I’ve actually been using Write Good for years but as part of a secondary pre-publish process as a VS Code plugin. With Obsidian I’ve been able to “shift left” that part of the process to the writing phase. Keeps me honest on how much work is actually left.
What I don’t like about Obsidian
After a month of solid use, I only have one major gripe: the finickiness of the editor.
The swapping between reading mode and editing mode feels erratic and jumpy in a way that Notion never did. I use a lot of CMD + E
to manually swap between reading and editing, but it either remembers too well or not well enough on how I want to view different files. I don’t know if I’ll ever be happy here because I think the core problem is that rich text editing is weird.
One other aspect I think Obsidian could improve is creating a component library or style guide for plugins. Not all plugins generate side panel UI, but for those that do… it’s a zoo. I think a little effort here and design systems work for plugins could create a cohesive look and feel.
The mobile app is fast
One of Notion’s biggest well-known issues is poor app performance. I don’t spent my entire days worrying about this because I tend to be on desktop and once it’s opened, it’s opened. But after firing up Obsidian’s mobile app, you can’t unsee the difference.
Obsidian’s mobile app is fast. Downright instant. And it somehow dodges the finickiness of the macOS app I complained about above. I know it’s not the flagship product, but the mobile app feels like a first-party experience and not an afterthought. It’s useful and has the right performance profile for jotting little notes on the go.
It’s also impressive that all my JavaScript-based plugins are working inside the native mobile app. I assumed most plugins wouldn’t work inside the WebView environment2. This made for a situation where I had low expectations but was pleasantly surprised.
Nothing beats a folder full of markdown files
Obsidian reinforces a lesson I’ve learned from my last decade and a half of blogging; nothing beats a folder full of markdown files. A note-taking app doesn’t have to be complex machinery. A little bit of YAML frontmatter can go a long way.
This migration identified one subtle problem I didn’t know I had; I “over-databased” in Notion. I created entire sections in Notion with a database to get the editable table UI. This creates a lot of click-thru flows, excess documents, and feels like building an entire CMS for a one-page website. Obsidian nudges me to think more simple.

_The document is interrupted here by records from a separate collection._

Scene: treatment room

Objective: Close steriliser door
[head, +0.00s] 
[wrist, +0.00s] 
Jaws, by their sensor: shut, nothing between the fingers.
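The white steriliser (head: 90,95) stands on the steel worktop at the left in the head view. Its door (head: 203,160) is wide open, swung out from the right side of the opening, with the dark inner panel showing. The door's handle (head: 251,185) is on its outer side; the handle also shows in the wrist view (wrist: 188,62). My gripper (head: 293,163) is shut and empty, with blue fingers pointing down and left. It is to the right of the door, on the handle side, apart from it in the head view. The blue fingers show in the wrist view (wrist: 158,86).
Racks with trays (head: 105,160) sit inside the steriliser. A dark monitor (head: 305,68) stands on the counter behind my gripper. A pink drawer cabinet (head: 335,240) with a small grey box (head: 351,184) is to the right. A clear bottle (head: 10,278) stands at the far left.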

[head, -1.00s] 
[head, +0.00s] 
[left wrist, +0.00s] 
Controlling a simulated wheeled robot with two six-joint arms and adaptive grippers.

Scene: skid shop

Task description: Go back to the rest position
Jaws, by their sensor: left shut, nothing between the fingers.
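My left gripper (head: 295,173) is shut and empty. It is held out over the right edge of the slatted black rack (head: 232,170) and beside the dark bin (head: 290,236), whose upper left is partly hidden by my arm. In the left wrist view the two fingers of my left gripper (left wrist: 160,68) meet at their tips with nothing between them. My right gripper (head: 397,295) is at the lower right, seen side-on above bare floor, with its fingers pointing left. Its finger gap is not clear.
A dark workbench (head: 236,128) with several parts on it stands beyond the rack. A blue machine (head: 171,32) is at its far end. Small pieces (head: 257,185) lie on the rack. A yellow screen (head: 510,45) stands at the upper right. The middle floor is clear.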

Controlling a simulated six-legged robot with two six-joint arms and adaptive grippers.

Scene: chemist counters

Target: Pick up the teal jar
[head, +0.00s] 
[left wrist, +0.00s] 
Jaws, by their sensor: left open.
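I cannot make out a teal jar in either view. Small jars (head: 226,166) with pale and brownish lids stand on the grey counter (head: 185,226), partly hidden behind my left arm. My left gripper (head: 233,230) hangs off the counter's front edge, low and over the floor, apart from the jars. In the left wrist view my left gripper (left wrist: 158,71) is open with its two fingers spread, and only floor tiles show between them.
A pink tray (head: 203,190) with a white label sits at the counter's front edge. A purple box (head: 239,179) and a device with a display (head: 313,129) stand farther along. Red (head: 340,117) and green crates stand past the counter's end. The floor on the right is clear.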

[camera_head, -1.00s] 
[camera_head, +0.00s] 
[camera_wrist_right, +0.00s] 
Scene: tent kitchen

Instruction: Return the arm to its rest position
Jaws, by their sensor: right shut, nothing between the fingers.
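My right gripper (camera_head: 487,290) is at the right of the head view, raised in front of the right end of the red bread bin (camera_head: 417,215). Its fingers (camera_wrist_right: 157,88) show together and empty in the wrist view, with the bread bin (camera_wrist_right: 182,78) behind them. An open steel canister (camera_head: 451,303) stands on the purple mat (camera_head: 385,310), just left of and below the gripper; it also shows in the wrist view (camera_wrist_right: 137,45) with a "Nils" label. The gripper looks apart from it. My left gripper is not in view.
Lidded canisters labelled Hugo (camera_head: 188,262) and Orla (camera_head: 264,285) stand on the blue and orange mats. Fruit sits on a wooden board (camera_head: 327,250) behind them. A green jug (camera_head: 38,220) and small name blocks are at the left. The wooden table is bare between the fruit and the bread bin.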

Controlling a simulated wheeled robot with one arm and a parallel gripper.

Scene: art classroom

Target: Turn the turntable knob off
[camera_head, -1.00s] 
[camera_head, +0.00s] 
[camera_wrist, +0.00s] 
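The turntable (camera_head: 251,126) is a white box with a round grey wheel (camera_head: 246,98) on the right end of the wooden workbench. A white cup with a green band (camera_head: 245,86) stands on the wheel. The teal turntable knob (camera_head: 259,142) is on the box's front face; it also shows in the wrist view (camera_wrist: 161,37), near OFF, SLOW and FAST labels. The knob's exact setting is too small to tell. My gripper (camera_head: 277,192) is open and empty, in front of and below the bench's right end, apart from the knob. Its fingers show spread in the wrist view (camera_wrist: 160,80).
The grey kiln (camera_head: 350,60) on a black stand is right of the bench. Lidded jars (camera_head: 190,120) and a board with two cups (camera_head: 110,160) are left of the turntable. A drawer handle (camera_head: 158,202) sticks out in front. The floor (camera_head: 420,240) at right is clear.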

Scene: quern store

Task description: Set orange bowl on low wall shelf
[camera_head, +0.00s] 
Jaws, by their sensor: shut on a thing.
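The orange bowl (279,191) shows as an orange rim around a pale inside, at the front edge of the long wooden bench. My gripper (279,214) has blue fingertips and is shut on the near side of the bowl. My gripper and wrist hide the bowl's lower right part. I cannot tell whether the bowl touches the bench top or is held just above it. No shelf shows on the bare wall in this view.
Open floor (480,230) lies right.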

Your productivity app and my productivity app will look different
It took a solid month to migrate my thousands of documents to Notion. I declared bankruptcy on my Web Clipper links, but settled on a better system with a link aggregator. I think what learned through this process and giant deep-dive into productivity tools is that productivity is personal. Your dream setup and my dream setup will look different.
We have different brains that understand the world differently. Some people are Type A controlling, some are Type B hot-messes, and some of us are chill Type O. We have different goals for our note-taking apps; some might be pure archivists, some might be on a hustle grind, and some might need to organize their DnD sessions.
I come back to an old quote I’ve mentioned a handful of times before from Kevin Kelley, founder of the Whole Earth Review…
A tool is an opportunity with a handle.
Grab hold of good tools that give you good opportunities.